Then SVB fell apart. “We thought, ‘Oh my God, we’re so screwed,’” Vargas told me, although he added that the firm had cash at another bank and was never in serious danger of missing payroll. Within days, the federal government stepped in to guarantee SVB’s depositors, and Aspen Power eventually opened a new lending facility with another bank.
The entire episode “slowed us down about three weeks,” he said.
“If you add in the SVB collapse and you add in uncertainty around [the IRA’s] business credits … there’s a bit of a hold” across the community solar industry, Cramer said. “It doesn’t mean that there’s uncertainty in those projects generally. It’s simply a matter of timeline that when it makes sense for those projects to energize.”

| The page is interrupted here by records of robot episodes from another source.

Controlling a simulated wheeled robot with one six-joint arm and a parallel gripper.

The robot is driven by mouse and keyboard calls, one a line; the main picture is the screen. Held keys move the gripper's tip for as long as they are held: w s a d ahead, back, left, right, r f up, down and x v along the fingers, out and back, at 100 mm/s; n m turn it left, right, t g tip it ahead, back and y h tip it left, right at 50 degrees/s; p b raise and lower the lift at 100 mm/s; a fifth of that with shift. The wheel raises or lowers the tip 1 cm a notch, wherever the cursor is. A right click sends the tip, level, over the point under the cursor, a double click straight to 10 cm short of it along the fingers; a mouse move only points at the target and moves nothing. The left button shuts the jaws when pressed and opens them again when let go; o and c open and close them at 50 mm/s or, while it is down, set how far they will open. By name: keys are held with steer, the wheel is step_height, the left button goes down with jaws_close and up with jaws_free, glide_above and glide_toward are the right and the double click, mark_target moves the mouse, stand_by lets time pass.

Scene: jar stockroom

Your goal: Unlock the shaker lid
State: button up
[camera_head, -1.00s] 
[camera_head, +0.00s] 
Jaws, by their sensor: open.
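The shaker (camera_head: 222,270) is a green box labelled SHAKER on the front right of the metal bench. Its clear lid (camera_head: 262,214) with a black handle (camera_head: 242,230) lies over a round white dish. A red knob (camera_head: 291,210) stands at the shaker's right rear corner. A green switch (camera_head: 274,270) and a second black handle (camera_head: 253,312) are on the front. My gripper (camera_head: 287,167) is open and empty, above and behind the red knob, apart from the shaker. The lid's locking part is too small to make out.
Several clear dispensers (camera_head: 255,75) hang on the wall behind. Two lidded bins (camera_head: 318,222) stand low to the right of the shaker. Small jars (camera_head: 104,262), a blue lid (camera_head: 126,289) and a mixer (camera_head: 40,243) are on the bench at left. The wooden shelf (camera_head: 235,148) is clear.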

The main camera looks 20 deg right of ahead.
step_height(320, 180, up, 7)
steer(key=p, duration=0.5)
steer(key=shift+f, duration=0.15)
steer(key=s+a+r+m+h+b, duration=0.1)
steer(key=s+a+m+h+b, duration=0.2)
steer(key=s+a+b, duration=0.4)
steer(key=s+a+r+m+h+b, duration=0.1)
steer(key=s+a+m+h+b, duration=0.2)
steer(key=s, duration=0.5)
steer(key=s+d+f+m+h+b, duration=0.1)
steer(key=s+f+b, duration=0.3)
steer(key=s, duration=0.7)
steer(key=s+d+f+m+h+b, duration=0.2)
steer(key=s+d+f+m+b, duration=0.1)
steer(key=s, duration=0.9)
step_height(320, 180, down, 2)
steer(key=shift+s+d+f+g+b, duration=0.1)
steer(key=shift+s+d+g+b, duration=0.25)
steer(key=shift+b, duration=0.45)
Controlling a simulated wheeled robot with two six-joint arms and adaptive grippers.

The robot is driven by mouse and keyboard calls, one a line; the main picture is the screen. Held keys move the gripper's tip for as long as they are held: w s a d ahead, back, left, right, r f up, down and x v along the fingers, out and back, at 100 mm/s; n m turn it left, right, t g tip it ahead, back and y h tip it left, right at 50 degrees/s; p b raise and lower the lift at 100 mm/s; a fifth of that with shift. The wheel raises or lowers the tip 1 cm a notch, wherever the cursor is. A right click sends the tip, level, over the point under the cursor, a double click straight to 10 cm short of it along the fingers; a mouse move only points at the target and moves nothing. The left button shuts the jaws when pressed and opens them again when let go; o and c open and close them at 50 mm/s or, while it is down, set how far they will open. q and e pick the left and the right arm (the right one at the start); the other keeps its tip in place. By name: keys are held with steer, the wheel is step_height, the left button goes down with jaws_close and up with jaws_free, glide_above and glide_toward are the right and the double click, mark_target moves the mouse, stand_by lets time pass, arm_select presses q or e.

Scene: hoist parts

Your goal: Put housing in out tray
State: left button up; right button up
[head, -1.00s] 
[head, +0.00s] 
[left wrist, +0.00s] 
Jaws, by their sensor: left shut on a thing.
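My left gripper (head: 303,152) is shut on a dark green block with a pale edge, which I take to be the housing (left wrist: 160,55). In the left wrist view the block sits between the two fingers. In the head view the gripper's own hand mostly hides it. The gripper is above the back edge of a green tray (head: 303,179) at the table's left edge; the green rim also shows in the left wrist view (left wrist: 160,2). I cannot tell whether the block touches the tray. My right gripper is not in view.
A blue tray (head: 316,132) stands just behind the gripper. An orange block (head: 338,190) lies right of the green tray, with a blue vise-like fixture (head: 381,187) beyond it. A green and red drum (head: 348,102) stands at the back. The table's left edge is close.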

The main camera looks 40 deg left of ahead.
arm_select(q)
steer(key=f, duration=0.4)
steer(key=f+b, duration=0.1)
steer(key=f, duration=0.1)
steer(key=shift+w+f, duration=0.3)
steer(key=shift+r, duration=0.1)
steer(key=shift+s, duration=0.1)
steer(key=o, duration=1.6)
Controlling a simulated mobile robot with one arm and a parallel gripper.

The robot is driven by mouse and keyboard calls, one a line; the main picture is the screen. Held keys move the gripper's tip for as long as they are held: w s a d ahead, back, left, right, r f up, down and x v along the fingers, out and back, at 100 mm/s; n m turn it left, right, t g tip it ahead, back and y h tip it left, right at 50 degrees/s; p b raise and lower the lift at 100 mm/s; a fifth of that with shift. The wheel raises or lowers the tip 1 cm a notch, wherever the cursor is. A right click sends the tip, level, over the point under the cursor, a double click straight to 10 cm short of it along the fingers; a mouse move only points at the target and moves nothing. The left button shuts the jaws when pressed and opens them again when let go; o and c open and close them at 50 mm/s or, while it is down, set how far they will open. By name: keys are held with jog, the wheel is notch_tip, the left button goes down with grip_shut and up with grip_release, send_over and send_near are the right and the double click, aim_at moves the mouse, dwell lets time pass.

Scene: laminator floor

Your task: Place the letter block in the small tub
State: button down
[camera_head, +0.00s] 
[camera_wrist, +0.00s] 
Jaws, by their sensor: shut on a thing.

“If you go out three, four, years, I don’t think it will change the amount of [solar] capacity or number of customers overall,” he said.
A bit of a hold — a three-week delay — these things might seem like a hiccup, but they can be more destabilizing for companies that depend on a steady flow of new renewable projects coming online. The question for climate-tech and renewables companies — and the American economy — is whether the past month’s wobbles are the start of something more serious, or whether they’ll be forgotten by the summer. Dumas, the climate-focused venture capitalist, was optimistic.
“Profit motive, national security, cultural and corporate attitudes, plus more than a trillion dollars in government spending and AI-boosted discovery are all accelerating adoption of new products and technologies that [will] win,” he told me. “They’re better, faster, closer, [and] cheaper, on top of being lower carbon.”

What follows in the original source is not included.